Siapa yang sangka, kebijakan efisiensi anggaran ala pemerintahan baru malah bikin banyak orang gigit jari? Di satu sisi, pemerintah ngomongin penghematan, tapi di sisi lain, banyak pekerja honorer yang kontraknya diputus. Kok bisa begitu ya?
Kabar ini datang dari berbagai daerah. Presiden Prabowo Subianto katanya pengen negara ini lebih irit, sampai-sampai minta anggaran dipangkas hingga Rp306,69 triliun untuk tahun 2025. Instruksinya jelas, kementerian dan lembaga negara harus berhemat dan utamakan pelayanan publik. Tapi, realitanya? Jauh panggang dari api.

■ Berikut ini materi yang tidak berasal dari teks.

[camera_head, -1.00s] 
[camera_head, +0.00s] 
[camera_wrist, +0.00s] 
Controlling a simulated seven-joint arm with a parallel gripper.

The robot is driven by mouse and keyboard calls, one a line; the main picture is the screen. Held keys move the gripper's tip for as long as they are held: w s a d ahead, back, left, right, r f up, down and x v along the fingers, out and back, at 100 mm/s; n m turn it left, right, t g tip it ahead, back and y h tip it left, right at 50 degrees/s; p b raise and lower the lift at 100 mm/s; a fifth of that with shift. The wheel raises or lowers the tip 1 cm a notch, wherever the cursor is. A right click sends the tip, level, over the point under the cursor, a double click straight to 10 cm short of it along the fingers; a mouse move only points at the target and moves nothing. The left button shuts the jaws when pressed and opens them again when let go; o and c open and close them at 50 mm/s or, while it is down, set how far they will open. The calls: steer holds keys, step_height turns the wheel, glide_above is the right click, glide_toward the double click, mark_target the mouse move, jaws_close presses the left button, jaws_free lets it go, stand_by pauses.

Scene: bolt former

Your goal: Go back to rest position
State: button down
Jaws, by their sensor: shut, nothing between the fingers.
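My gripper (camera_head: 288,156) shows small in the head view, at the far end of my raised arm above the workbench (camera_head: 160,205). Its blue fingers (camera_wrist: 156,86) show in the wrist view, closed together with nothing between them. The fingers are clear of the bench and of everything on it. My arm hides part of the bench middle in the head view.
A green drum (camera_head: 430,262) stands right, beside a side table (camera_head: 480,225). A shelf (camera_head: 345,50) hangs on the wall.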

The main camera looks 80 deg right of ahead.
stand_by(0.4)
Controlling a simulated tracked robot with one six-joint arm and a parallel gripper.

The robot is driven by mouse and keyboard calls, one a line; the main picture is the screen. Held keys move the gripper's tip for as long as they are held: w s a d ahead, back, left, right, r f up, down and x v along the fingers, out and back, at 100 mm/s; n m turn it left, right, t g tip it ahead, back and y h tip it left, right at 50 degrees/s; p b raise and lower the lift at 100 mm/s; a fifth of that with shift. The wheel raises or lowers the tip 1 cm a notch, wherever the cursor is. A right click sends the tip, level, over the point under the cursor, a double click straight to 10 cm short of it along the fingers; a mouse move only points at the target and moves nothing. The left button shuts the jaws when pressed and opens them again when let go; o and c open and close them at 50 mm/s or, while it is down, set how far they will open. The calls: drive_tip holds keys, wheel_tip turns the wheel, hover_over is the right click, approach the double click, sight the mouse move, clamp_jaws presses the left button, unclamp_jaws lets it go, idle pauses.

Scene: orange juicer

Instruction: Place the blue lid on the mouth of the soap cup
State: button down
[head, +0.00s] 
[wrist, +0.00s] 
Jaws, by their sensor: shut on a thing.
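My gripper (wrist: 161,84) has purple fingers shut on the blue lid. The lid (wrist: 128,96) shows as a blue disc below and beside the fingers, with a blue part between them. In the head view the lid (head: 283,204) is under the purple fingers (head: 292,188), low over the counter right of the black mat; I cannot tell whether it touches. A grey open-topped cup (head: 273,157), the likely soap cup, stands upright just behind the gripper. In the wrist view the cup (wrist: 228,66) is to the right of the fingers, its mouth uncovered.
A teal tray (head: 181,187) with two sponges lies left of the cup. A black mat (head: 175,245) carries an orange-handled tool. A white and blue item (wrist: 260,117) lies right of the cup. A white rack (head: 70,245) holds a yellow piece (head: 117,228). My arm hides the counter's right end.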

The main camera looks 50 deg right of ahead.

Di lapangan, banyak banget cerita sedih. Contohnya di Jember, Jawa Timur. Akibat anggaran yang ngepas, 16 penjaga palang kereta api honorer terpaksa dirumahkan. Alasannya klise: anggaran daerah nggak cukup buat memperpanjang kontrak mereka. Akhirnya, palang kereta ditinggal tanpa penjaga, untungnya ada relawan dan petugas dinas perhubungan yang turun tangan.
Efisiensi Anggaran: Selamat Tinggal Pekerja Honorer?
Menurut pengamat dari Jamsos Institute, kebijakan efisiensi ini bisa berdampak luas ke ekonomi. Potongan anggaran itu bisa bikin daya beli masyarakat menurun, karena banyak yang kehilangan pekerjaan. Sektor jasa, kayak perhotelan, juga bakal kena imbasnya, soalnya mereka bergantung sama kegiatan pemerintah.
Bayangkan, ribuan pekerja honorer di berbagai instansi pemerintah pusat dan daerah terancam kehilangan pekerjaan. Kebanyakan dari mereka sudah berkeluarga. Jadi, pemecatan ini langsung berdampak pada kesejahteraan keluarga mereka. Nggak kebayang kan gimana pusingnya cari kerjaan baru di tengah kondisi ekonomi yang nggak pasti gini?
Dampak Buruk yang Tak Terduga
Potongan anggaran juga bisa menghambat program pemerintah yang sebenarnya berdampak positif bagi masyarakat. Contohnya, perbaikan infrastruktur, transportasi, dan pertanian. Dana buat sosialisasi dan bantuan ke petani dan UMKM jadi berkurang. Ujung-ujungnya, potensi kemerosotan ekonomi malah makin besar.
Jelas, ini bukan cuma soal angka-angka di atas kertas. Ini tentang nasib orang-orang yang selama ini mengabdi, yang sehari-harinya kerja keras buat negara. Mereka bukan cuma tenaga kerja, tapi juga tulang punggung keluarga. Apakah negara se-kejam itu sampai tega mengorbankan mereka demi efisiensi?
BPJS Ketenagakerjaan: Solusi atau Pemadam Kebakaran?
Sebagai langkah preventif, Jamsos Institute menyarankan agar BPJS Ketenagakerjaan lebih proaktif dalam menyediakan Program Jaminan Kehilangan Pekerjaan (JKP). Tapi, ya namanya juga solusi sementara. Nggak bisa mengobati luka hati dan dompet yang bolong akibat kehilangan pekerjaan.
Menteri Keuangan, Sri Mulyani, sih bilang pemerintah bakal melakukan penelitian lebih lanjut. Tujuannya, memastikan pemotongan anggaran nggak berdampak negatif pada pekerja honorer. Pemerintah juga lagi cari solusi, supaya pengeluaran untuk pekerja, termasuk honorer, tetap aman tanpa mengorbankan layanan publik. Tapi, sampai kapan?
Jangan sampai, demi anggaran yang ramping, kita malah kehilangan banyak hal yang jauh lebih berharga. Mulai dari kepercayaan masyarakat, hingga kesejahteraan mereka yang selama ini bekerja keras buat negara. Ini bukan cuma soal angka di neraca keuangan, tapi juga soal nurani.